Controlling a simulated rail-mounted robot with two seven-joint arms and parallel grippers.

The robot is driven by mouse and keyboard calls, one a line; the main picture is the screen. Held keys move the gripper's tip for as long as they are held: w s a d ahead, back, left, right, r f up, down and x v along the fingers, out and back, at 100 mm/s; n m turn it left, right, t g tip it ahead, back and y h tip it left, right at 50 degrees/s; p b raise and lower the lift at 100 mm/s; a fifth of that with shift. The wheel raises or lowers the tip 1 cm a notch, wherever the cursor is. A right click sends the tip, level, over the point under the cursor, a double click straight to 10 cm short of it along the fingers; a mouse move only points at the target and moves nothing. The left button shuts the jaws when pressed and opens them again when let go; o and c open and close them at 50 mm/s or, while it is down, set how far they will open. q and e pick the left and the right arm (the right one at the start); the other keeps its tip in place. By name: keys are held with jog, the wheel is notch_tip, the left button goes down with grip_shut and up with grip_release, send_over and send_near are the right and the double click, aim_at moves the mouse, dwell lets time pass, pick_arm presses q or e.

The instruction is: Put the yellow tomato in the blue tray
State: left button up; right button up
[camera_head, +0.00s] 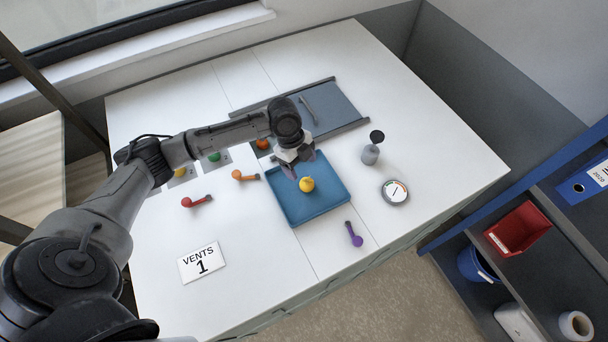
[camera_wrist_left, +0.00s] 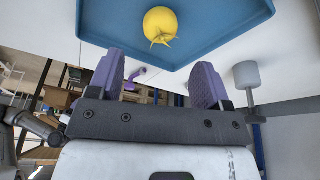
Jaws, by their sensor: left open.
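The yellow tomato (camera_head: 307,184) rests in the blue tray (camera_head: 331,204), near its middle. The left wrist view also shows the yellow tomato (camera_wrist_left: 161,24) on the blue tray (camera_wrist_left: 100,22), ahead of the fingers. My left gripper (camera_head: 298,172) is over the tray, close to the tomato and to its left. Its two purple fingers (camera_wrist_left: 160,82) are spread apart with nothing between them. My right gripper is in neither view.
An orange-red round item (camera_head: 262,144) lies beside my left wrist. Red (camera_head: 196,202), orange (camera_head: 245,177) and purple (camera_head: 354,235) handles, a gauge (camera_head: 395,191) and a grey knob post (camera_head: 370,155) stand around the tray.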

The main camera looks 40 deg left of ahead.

================================

**Directions:** Look above for the line with "State: left button up; right button up" and the line with "[camera_wrist_left, +0.00s]", then copy exactly the lines from the first through the second, both kept, with no pictures.

**Completed exercise:**
State: left button up; right button up
[camera_head, +0.00s] 
[camera_wrist_left, +0.00s] 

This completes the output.